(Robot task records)
::::::

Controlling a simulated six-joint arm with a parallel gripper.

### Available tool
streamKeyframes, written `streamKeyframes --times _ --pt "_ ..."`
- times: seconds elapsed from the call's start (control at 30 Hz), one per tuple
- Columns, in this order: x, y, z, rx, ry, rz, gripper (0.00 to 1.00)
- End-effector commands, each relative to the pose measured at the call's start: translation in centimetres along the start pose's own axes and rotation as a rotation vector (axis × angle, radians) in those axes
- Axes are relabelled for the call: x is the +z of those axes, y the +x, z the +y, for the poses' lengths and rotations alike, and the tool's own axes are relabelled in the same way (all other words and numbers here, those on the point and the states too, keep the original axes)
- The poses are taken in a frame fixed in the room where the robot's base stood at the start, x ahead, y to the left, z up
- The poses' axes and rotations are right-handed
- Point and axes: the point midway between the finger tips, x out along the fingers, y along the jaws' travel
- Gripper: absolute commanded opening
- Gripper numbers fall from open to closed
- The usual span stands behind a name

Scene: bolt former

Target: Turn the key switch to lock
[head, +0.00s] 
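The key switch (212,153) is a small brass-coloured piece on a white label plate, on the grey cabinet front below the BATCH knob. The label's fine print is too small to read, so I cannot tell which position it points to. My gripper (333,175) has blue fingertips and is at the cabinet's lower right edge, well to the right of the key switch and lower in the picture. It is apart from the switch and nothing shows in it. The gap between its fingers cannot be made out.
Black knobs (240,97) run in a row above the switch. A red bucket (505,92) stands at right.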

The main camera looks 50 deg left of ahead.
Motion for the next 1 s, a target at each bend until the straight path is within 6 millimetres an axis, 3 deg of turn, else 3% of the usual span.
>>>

::::::

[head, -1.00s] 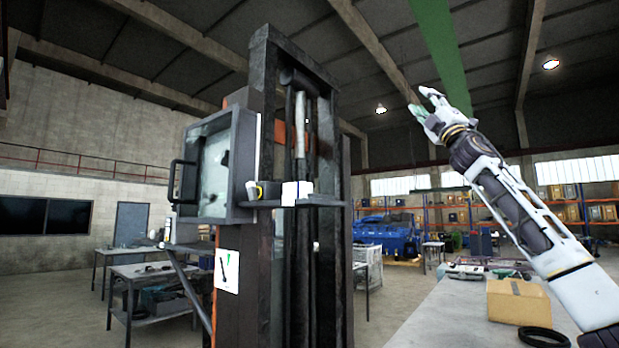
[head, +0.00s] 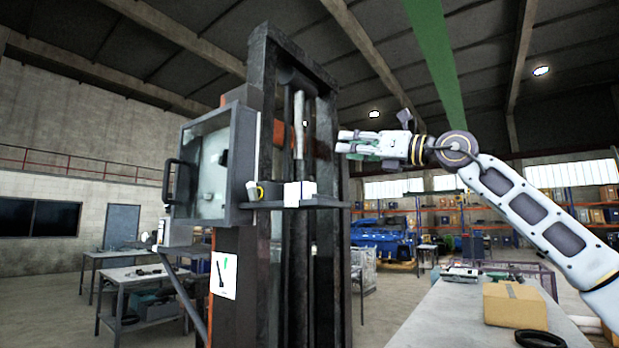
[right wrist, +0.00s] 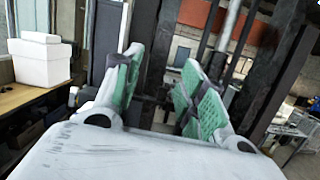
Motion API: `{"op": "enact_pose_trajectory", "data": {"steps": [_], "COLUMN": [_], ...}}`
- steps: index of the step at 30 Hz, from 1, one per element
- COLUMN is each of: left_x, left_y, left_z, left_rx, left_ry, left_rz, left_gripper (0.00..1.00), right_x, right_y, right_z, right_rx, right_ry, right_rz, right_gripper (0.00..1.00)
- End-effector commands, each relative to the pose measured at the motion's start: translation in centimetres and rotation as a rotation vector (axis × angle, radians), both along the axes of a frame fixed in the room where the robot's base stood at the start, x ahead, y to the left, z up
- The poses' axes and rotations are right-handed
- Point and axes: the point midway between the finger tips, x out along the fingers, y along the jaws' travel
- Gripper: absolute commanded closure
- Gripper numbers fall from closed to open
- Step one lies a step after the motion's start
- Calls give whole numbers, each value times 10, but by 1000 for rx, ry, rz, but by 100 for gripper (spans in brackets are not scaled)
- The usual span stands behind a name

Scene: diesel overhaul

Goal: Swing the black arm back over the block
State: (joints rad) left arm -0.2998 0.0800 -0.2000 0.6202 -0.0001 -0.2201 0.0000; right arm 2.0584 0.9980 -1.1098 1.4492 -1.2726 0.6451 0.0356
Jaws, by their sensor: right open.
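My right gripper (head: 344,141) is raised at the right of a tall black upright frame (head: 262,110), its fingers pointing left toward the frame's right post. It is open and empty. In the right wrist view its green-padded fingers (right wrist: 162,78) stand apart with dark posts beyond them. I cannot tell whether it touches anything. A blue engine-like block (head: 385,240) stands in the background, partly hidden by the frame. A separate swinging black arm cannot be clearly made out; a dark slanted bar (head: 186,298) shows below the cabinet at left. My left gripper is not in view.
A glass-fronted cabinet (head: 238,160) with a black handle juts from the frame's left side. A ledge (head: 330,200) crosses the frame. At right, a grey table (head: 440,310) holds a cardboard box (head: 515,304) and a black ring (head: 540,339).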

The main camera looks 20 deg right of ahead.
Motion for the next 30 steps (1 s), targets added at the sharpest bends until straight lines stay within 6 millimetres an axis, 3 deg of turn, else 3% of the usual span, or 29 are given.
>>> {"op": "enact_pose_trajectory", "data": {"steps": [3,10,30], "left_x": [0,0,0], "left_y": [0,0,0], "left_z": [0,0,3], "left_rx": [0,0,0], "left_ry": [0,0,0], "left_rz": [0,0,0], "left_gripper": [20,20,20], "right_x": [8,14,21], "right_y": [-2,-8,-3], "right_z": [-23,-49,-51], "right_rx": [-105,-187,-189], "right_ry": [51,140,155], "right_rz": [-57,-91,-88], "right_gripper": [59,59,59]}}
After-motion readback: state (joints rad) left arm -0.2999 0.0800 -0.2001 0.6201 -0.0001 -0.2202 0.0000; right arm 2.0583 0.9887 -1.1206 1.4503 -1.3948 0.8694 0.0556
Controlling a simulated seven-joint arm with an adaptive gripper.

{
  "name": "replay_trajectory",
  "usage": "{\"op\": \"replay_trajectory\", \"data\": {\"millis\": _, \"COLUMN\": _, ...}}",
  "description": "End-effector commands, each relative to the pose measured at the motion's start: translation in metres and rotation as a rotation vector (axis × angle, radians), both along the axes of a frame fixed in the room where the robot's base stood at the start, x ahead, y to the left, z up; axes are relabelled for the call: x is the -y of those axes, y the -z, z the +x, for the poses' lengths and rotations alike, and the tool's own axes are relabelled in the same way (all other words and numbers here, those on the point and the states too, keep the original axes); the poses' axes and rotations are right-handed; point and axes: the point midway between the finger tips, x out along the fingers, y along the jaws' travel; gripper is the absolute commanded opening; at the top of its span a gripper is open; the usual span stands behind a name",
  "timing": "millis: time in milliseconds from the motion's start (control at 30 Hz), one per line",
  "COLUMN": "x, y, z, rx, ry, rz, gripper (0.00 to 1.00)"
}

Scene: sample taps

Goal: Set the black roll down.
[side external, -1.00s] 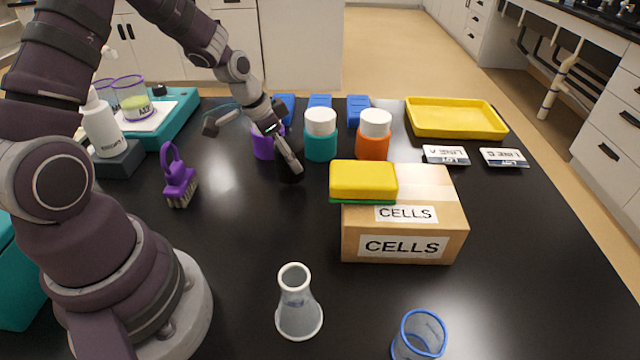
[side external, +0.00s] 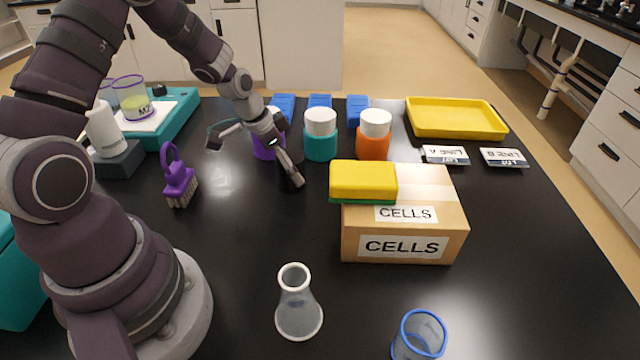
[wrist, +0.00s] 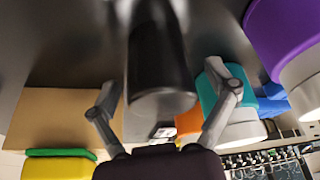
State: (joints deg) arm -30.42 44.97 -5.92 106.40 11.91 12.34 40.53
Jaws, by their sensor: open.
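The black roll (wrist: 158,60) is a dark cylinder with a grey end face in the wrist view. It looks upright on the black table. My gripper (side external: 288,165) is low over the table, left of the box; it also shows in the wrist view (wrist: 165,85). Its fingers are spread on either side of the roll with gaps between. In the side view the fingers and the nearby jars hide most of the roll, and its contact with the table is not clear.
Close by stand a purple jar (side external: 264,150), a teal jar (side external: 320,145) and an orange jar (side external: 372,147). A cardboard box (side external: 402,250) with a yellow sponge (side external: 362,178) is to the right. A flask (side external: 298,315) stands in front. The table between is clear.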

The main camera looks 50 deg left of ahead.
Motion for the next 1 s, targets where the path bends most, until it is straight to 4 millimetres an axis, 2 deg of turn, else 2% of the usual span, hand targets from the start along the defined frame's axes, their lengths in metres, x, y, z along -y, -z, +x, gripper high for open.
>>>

::::::

Print exactly the lines from the one containing "Controlling a simulated six-joint" to the one containing "in those axes", both included, and nothing else.

#### [Final result]
Controlling a simulated six-joint arm with a parallel gripper.

### Available tool
streamKeyframes, written `streamKeyframes --times _ --pt "_ ..."`
- times: seconds elapsed from the call's start (control at 30 Hz), one per tuple
- Columns, in this order: x, y, z, rx, ry, rz, gripper (0.00 to 1.00)
- End-effector commands, each relative to the pose measured at the call's start: translation in centimetres along the start pose's own axes and rotation as a rotation vector (axis × angle, radians) in those axes

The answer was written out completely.